Allen Ginsberg was asked to join them on stage with Nico one night and he sang ‘Hare Krishna’. Barbara Rubin’s communal spirit, filtering through Andy’s openness to anything, was clearly the basis of this collaboration. Ginsberg, who was himself first brought to the Factory by Barbara, remembers her as “a boyishly beautiful and very feminine art groupie, who was transfixed by star personalities. Being a groupie was honourable to her in the prophetic sense. Her insight into people’s desires and motives, both political and spiritual, was quite correct. Everybody did have the ambition to have giant communal orgy revolution change of culture, and she worked directly on that principle of everybody’s desire to get together to work with their fellow geniuses. She had a spiritual ambition in the best sense of uniting forces to work together to transform the culture.”
“It was a rare thing,” notes Ronnie Cutrone. “I don’t think it’d happened before or has since that a rock group had been totally surrounded by this force of other people that then took on a whole other name.”
In as much as Barbara was responsible for introducing The Velvets to Andy and encouraging them to work together, she was a driving force in The EPI, but Paul Morrissey hated her aspect of the act so much that he got on her case and kept on it until she threw up her hands in frustration and left the Factory one day screaming, never to return. Or, she left when her function uniting the forces and creating the basis of the original Up-Tight series was fulfilled, depending on your understanding of collaboration. The EPI provides the perfect example for a study of spontaneous amputation.
MORRISSEY: “The third week Charlie Rothchild said, ‘I called California and got The Velvet Underground a four-week booking at the Trip in LA.’ That was for May. We had only signed a lease for April and we couldn’t sign one for May because there was some kind of Polish celebration going on there, so we decided to take the booking at the Trip and pick up the Dom lease when we returned.”
PHIL MILSTEIN: “What would you say was the general reaction of people to The EPI show?”
CUTRONE: “If you could get somebody to see the show, nine times out of ten they would love it, simply because they’d be shocked and the look of the group was great. It was very severe. It scared a lot of people, too. Gerard and I got attacked by guys with beer bottles. They didn’t know what the fuck we were. And when people don’t know, sometimes they get frightened, and they react.”
CALE: “Andy’s a good catalyst. He sort of had a way of picking ou
t situations for us to appear in. He would almost invent places for us to play.”
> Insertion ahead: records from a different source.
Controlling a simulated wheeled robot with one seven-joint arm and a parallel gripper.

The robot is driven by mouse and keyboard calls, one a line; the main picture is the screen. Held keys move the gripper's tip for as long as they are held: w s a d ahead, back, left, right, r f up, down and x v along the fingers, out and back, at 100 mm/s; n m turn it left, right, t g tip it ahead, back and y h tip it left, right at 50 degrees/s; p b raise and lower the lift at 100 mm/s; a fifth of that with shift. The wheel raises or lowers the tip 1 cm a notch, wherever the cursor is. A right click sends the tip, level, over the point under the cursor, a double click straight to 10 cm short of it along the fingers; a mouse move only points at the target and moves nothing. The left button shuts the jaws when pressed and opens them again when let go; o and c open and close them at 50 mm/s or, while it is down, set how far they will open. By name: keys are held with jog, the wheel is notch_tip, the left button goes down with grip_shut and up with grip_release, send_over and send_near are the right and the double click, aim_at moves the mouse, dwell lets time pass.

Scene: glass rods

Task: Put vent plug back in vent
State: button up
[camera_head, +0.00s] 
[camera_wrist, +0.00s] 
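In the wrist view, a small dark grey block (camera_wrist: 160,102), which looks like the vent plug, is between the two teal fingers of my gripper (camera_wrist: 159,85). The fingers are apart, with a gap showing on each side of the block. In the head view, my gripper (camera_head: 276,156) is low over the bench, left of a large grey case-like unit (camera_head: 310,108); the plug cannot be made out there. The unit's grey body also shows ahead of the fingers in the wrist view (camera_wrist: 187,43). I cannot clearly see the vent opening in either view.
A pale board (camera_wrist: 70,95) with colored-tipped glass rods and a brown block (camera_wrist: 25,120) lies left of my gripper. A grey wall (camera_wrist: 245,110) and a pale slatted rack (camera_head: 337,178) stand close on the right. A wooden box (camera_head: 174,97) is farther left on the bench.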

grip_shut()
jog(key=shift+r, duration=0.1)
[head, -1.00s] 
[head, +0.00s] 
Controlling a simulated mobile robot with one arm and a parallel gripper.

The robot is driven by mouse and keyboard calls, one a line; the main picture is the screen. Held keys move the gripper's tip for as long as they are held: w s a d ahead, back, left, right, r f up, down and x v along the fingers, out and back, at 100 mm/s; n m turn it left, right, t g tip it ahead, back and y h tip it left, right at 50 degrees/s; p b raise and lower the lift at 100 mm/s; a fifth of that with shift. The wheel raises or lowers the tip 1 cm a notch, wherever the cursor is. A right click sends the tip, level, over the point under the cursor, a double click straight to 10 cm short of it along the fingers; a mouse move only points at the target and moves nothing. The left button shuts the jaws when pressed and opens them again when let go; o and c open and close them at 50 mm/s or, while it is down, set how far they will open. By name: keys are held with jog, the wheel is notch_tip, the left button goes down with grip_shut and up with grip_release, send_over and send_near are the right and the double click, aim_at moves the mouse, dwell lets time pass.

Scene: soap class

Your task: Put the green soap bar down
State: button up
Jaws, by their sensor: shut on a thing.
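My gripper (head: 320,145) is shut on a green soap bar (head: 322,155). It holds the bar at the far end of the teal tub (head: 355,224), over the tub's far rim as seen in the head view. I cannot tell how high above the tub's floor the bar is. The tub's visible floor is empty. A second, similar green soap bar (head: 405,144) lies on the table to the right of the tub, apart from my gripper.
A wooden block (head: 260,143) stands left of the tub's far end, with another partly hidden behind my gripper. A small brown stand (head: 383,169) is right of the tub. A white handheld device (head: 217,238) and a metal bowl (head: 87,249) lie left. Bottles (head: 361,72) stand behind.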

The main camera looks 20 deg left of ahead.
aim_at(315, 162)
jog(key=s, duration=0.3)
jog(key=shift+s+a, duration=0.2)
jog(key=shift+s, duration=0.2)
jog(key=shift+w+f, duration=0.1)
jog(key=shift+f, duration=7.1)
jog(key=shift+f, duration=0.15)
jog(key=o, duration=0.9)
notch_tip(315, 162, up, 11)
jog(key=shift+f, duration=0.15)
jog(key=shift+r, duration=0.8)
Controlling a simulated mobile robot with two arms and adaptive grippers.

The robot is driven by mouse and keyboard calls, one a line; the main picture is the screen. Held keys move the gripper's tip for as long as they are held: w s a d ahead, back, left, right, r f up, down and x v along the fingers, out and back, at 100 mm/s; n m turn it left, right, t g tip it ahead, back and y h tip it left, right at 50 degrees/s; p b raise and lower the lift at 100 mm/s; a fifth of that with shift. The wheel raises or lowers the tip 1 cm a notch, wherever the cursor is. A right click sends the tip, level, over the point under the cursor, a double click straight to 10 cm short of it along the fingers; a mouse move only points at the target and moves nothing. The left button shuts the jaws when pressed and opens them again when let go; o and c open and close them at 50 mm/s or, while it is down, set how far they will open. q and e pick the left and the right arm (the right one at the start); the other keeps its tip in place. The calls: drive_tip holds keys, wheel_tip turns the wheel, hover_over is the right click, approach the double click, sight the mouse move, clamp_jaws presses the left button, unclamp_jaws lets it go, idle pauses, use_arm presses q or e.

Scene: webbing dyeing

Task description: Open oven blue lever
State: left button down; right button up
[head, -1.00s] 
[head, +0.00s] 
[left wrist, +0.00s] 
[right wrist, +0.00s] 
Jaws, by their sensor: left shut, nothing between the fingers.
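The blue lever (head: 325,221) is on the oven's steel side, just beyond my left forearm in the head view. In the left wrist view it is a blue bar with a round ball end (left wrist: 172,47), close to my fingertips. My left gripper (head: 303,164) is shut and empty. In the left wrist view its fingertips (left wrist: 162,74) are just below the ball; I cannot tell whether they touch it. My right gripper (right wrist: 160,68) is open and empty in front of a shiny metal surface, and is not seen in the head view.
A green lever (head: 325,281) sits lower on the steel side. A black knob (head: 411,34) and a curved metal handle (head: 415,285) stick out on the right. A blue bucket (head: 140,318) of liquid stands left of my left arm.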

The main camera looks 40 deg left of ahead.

April 30, 1966. The Exploding Plastic Inevitable played their last show at the Dom.
They didn’t know it then, but they would never play in such a perfect art rock cultural configuration time set again.
ON THE COUCH AT THE FACTORY NO. 1
This is an extract from a conversation between Ingrid Superstar and Lou Reed taped by Nat Finkelstein at the Factory, Fall 1966. Ingrid Superstar, one of Andy Warhol’s most talkative superstars, is describing the members of The Velvet Underground. The couch referred to in the title is the famous couch on which so many films were made, including Henry Geldzahler and Couch (both 1964). The couch appears in group shots which include Andy and The Velvets by Billy Linich, Nat Finkelstein and Stephen Shore.
INGRID SUPERSTAR: “Lou Reed looks like a pretty little girl, with short hair. How tall are you Lou? About 5′ 10,″ or 5′ 11″?”
REED: “5′ 11¾″.”
INGRID: “Oh, he’s 5′ 11¾″ – being particular about ¼ of a fraction of an inch. Are you, Lou?”
NAT FINKELSTEIN: “Have you been trying to make Lou?”
INGRID: “Have I been trying to make Lou?! No.”
FINKELSTEIN: “Oh, come on, Ingrid.”
INGRID: “I don’t make nobody, they make me. And he’s got brown curly hair, he usually wears sunglasses. And he’s slightly built and he’s got a pug nose. That’s about all I can say about Lou. Do you want me to describe Sterling Morrison? Sterling is very tall, and lanky, and slender and lean and he’s got shaggy medium brown hair that looks like it’s never been combed or washed. And he’s got blue eyes, usually concealed by sunglasses, and he usually wears striped shirts and brown or white Levis and he’s got a couple of faded blemishes on his face. Sterling’s the friendliest. Sterling’s always been a doll, he’s a pussycat. I mean he’ll talk for hours and make jokes. He can tell the funniest jokes. He’ll have you in stitches, rolling, and yet he seems to be so quiet, sort of a Bill Wyman type. But Sterling is the biggest extrovert, the most open. He’s a regular guy. He’ll sit here with a beer and tell jokes and tell stories. John Cale. Good grief. I couldn’t begin to describe him, he’s just funny looking. He’s got straight black hair, parted sometimes in the middle and sometimes on the side. When it’s parted in the middle it gives him that bohemian Buffy St. Marie look, and he’s growing a goatee with a matching moustache, which is really way out. All he needs is a pair of antennae – he can, you know, be an equivalent to a Martian. Yes?”